To celebrate the resurrection of my wine fridge, I pulled a chair into the garage, set a wine glass atop a saw horse and opened this lovely bottle from the Ribera del Duero.
I should have decanted it. Just look at the residue atop the label! But I couldn’t wait. I’m a big believed in “matching wine with mood” and my mood was exultant and thirsty.
The wine was a deep, deep purple. Almost black. With just a slight halo of red at the edge of the glass. The opacity surprised me for a Tempranillo.
For a wine that had slumbered for nearly a decade, the molecules escaping out of the glass smelled emphatically like blackberry pie and jasmine.
Acidity was also still lively. My only complaint – and a small grouse it is – is that my tongue and nose would have liked a bit more fruit to balance the tannins, acidity and oak.
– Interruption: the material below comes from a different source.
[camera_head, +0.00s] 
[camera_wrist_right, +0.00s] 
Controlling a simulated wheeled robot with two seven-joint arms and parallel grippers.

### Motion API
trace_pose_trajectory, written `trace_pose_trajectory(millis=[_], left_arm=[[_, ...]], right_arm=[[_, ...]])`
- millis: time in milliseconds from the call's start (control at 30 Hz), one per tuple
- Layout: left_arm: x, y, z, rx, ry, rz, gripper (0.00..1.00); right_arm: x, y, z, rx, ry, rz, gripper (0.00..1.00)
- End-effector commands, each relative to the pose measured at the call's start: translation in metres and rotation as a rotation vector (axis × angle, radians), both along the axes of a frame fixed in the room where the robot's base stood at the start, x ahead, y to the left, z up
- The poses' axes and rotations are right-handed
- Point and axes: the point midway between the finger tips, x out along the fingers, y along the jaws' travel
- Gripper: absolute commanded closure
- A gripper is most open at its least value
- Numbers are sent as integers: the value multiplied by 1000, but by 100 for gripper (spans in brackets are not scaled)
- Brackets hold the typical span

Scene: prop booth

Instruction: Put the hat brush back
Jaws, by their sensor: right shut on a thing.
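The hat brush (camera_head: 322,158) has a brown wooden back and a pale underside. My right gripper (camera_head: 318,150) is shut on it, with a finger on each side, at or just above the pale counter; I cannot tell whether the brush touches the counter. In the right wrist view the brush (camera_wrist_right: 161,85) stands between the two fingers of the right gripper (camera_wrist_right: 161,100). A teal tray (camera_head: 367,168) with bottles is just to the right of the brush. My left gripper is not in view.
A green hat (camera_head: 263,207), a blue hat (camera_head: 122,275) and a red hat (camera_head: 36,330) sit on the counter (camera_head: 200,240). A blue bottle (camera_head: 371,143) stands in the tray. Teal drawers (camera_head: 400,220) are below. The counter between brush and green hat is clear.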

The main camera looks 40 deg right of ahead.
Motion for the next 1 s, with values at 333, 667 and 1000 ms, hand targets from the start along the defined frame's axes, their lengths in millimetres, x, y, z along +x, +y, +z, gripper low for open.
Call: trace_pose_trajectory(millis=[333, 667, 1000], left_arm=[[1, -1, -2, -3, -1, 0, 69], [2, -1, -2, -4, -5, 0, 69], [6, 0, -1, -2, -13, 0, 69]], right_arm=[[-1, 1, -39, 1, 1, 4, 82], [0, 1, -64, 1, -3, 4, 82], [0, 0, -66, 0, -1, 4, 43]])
- The Ribera del Duero region is in northern Spain, a few hours’ drive due north from Madrid. Valladolid is the biggest city in the area.
- Red wines from the RdD are made with “Tinto Fino” (the local name for Tempranillo).
- Tempranillo wines are usually dark red, or garnet. Its usual aroma & flavor profile includes cherry, plum, tobacco, leather and cedar – rather like a Chianti.
- I learned online that this particular wine was 80% Tempranillo and 20% Cabernet Sauvignon – so that explains the color and the darker-tasting fruits.
- This wine was also aged for 20 months in French oak – which explains the oakiness that gave me a bit of “pie crust” and cedar action.
- Peter Sisseck was the consultant winemaker for this wine – and he has a reputation for producing big wines that critics like Robert Parker love. He’s also directly involved in Dominio de Pingus, one of the top winemakers in Spain.